(Robot episode rows)
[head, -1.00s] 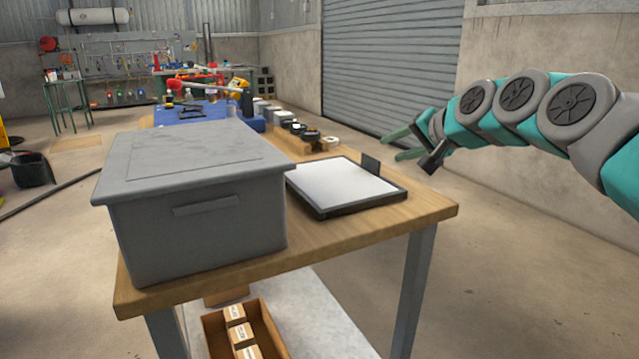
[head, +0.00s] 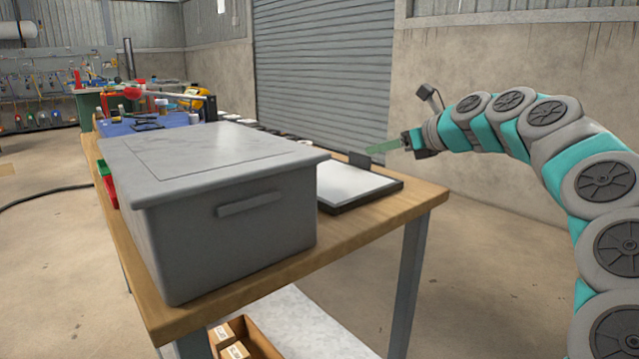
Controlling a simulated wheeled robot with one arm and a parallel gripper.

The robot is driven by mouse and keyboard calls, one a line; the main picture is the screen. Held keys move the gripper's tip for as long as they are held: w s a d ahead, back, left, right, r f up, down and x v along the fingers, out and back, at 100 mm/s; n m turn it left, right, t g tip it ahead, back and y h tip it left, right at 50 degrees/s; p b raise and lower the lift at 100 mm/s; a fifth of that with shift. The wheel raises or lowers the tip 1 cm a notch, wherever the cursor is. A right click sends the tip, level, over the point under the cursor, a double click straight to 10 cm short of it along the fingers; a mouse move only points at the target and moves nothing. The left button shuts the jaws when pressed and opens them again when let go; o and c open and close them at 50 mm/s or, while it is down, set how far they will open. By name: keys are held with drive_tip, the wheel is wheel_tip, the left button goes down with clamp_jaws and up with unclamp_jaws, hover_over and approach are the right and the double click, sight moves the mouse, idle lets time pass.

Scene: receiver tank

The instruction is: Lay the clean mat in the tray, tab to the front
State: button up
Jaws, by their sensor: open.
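A shallow dark-rimmed tray (head: 392,187) lies on the workbench, right of a large grey bin. A flat white surface (head: 352,183) fills it; I cannot tell whether this is a mat or the tray's own floor. A small dark upright plate (head: 361,160) stands at the tray's far edge. No separate mat or tab can be made out.
The lidded grey bin (head: 230,215) takes up the bench's near left and hides the tray's left part. The wooden bench (head: 395,212) is bare along its front right edge. Several small items and a blue mat (head: 115,127) lie farther back. A box of cartons (head: 245,340) is below.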

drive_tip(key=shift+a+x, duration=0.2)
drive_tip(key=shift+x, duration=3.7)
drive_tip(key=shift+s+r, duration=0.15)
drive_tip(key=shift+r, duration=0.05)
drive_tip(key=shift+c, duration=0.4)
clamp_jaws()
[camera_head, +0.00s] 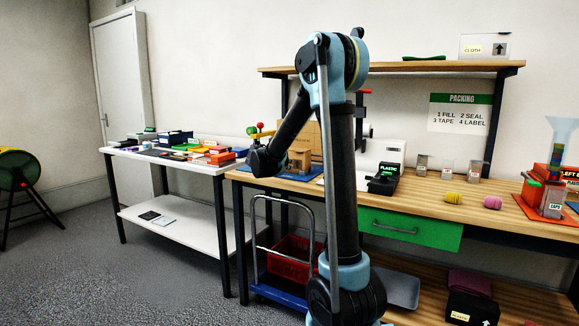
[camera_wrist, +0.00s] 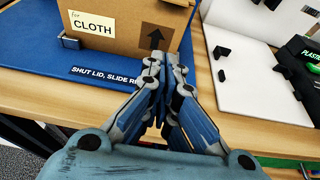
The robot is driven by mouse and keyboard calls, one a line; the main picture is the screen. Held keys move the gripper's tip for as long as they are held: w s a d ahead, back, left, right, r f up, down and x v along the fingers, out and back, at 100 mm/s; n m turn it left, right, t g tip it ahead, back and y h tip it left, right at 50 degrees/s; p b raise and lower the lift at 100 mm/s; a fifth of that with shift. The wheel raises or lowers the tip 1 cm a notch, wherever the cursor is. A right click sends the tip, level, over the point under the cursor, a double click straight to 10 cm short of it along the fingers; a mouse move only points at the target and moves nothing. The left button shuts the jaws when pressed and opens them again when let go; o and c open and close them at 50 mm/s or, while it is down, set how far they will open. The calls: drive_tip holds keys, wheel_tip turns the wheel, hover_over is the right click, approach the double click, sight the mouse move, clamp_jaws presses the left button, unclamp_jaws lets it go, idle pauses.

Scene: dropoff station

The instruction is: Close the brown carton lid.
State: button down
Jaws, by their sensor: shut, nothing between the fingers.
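The brown carton (camera_wrist: 126,33) stands on a blue mat (camera_wrist: 30,58) in the wrist view. Its front bears a "for CLOTH" label and a dark up-arrow patch; its top is cut off by the frame. My gripper (camera_wrist: 163,68) is shut and empty, its fingertips in front of the carton's lower right front, close to the arrow patch. I cannot tell whether they touch it. In the head view the carton (camera_head: 312,135) is partly hidden behind my arm, with brown panels standing up; the lid's exact angle is unclear. The gripper's fingers are not clearly visible there.
A white board (camera_wrist: 238,75) with black fittings lies right of the mat. A black "PLASTIC" holder (camera_head: 384,180) stands right of my arm on the wooden bench (camera_head: 415,197). A shelf (camera_head: 420,68) spans above. A white table (camera_head: 135,156) with boxes stands at left.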

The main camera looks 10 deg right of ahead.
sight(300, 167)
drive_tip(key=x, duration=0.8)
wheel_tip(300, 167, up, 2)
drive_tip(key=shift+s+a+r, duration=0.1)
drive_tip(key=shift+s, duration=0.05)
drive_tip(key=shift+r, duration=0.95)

**Set task**
Repeat the records above verbatim, with no pictures in the result.

**Exercise answer**
[head, -1.00s] 
[head, +0.00s] 
Controlling a simulated wheeled robot with one arm and a parallel gripper.

The robot is driven by mouse and keyboard calls, one a line; the main picture is the screen. Held keys move the gripper's tip for as long as they are held: w s a d ahead, back, left, right, r f up, down and x v along the fingers, out and back, at 100 mm/s; n m turn it left, right, t g tip it ahead, back and y h tip it left, right at 50 degrees/s; p b raise and lower the lift at 100 mm/s; a fifth of that with shift. The wheel raises or lowers the tip 1 cm a notch, wherever the cursor is. A right click sends the tip, level, over the point under the cursor, a double click straight to 10 cm short of it along the fingers; a mouse move only points at the target and moves nothing. The left button shuts the jaws when pressed and opens them again when let go; o and c open and close them at 50 mm/s or, while it is down, set how far they will open. By name: keys are held with drive_tip, the wheel is wheel_tip, the left button goes down with clamp_jaws and up with unclamp_jaws, hover_over and approach are the right and the double click, sight moves the mouse, idle lets time pass.

Scene: receiver tank

The instruction is: Lay the clean mat in the tray, tab to the front
State: button up
Jaws, by their sensor: open.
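A shallow dark-rimmed tray (head: 392,187) lies on the workbench, right of a large grey bin. A flat white surface (head: 352,183) fills it; I cannot tell whether this is a mat or the tray's own floor. A small dark upright plate (head: 361,160) stands at the tray's far edge. No separate mat or tab can be made out.
The lidded grey bin (head: 230,215) takes up the bench's near left and hides the tray's left part. The wooden bench (head: 395,212) is bare along its front right edge. Several small items and a blue mat (head: 115,127) lie farther back. A box of cartons (head: 245,340) is below.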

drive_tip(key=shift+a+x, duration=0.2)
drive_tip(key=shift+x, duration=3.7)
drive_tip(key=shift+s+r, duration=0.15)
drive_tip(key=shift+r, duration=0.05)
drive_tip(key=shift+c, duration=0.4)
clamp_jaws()
[camera_head, +0.00s] 
[camera_wrist, +0.00s] 
The robot is driven by mouse and keyboard calls, one a line; the main picture is the screen. Held keys move the gripper's tip for as long as they are held: w s a d ahead, back, left, right, r f up, down and x v along the fingers, out and back, at 100 mm/s; n m turn it left, right, t g tip it ahead, back and y h tip it left, right at 50 degrees/s; p b raise and lower the lift at 100 mm/s; a fifth of that with shift. The wheel raises or lowers the tip 1 cm a notch, wherever the cursor is. A right click sends the tip, level, over the point under the cursor, a double click straight to 10 cm short of it along the fingers; a mouse move only points at the target and moves nothing. The left button shuts the jaws when pressed and opens them again when let go; o and c open and close them at 50 mm/s or, while it is down, set how far they will open. The calls: drive_tip holds keys, wheel_tip turns the wheel, hover_over is the right click, approach the double click, sight the mouse move, clamp_jaws presses the left button, unclamp_jaws lets it go, idle pauses.

Scene: dropoff station

The instruction is: Close the brown carton lid.
State: button down
Jaws, by their sensor: shut, nothing between the fingers.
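The brown carton (camera_wrist: 126,33) stands on a blue mat (camera_wrist: 30,58) in the wrist view. Its front bears a "for CLOTH" label and a dark up-arrow patch; its top is cut off by the frame. My gripper (camera_wrist: 163,68) is shut and empty, its fingertips in front of the carton's lower right front, close to the arrow patch. I cannot tell whether they touch it. In the head view the carton (camera_head: 312,135) is partly hidden behind my arm, with brown panels standing up; the lid's exact angle is unclear. The gripper's fingers are not clearly visible there.
A white board (camera_wrist: 238,75) with black fittings lies right of the mat. A black "PLASTIC" holder (camera_head: 384,180) stands right of my arm on the wooden bench (camera_head: 415,197). A shelf (camera_head: 420,68) spans above. A white table (camera_head: 135,156) with boxes stands at left.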

The main camera looks 10 deg right of ahead.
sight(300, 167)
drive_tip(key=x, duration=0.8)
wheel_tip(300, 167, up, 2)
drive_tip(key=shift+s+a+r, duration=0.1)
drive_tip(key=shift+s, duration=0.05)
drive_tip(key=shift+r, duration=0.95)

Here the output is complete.